If one is to explore uses for information technology that are healthy for society at large – in other words, for the common good -, a more nuanced view is then required. It is not enough to assume that the digital is a given, that excluded communities should be brought in and learn to use it the same way those already included. A more relevant way to approach it could be quite the opposite. Paraphrasing Paulo Freire, instead of promoting a banking-style of education about technology by transmitting reputable content, we should seek to promote dialogue, use generative themes and train agents for social change. As we used to formulate back in the day in the MetaReciclagem network, critical appropriation of information technology for social change.

Under that perspective, technology is arguably only a detail. It also means that a commons-based approach should be pursued throughout the whole process of developing technologies, not after its purposes and affordances have already been ascribed.
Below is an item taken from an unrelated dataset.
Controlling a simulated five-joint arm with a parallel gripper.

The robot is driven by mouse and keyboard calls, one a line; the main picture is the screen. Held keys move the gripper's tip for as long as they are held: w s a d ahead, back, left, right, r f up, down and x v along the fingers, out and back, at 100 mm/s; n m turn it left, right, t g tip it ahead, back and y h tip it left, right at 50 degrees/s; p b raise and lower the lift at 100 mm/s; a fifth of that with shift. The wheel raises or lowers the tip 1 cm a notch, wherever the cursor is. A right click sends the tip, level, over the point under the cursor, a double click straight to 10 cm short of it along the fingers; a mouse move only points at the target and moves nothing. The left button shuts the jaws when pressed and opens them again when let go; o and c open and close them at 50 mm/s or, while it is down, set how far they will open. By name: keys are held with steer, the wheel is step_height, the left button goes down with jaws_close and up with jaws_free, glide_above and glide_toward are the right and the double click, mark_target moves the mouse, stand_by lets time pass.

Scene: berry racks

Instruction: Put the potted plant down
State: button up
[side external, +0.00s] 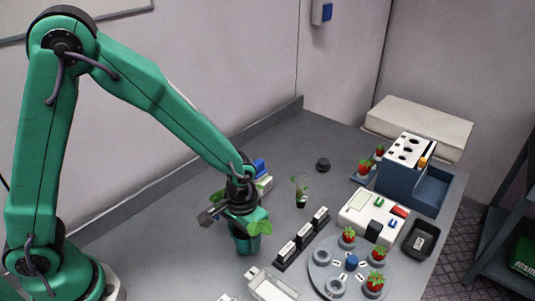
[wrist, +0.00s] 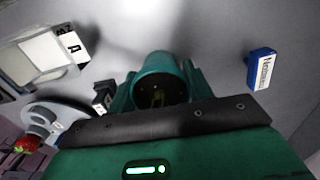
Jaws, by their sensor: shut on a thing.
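My gripper (side external: 240,234) points down over the grey table, left of the middle. It is shut on the potted plant (side external: 259,227), whose broad green leaves stick out to the right of the fingers and behind them. In the wrist view, a round dark green form (wrist: 160,78) shows between the fingers, with a bit of plant inside it. The fingers hide much of the pot. I cannot tell whether its base touches the table.
A small seedling in a dark pot (side external: 300,191) stands right of my gripper. A black rack (side external: 302,240) with white labelled blocks is close by. A round grey berry rack (side external: 351,264), a white device (side external: 372,217) and a blue-grey holder (side external: 413,176) stand further right.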

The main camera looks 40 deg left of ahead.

In the activities performed for my PhD research, the design concepts are but triggers to expose assumptions, not prototypes to be tested before they are sent to mass manufacturing. An excuse to engage with a multi-faceted group of persons, each of whom has a very different stake in the conversations and ensuing exchanges. The attempt is to treat not only the research outcomes but the very social interaction in that group as a commons itself. The language and vocabulary, decision-making and sense of purpose are defined collectively. The bonds are deep and meaningful. That way, we are trying to build inclusion/equality and literacy/appropriation by default, from the ground up.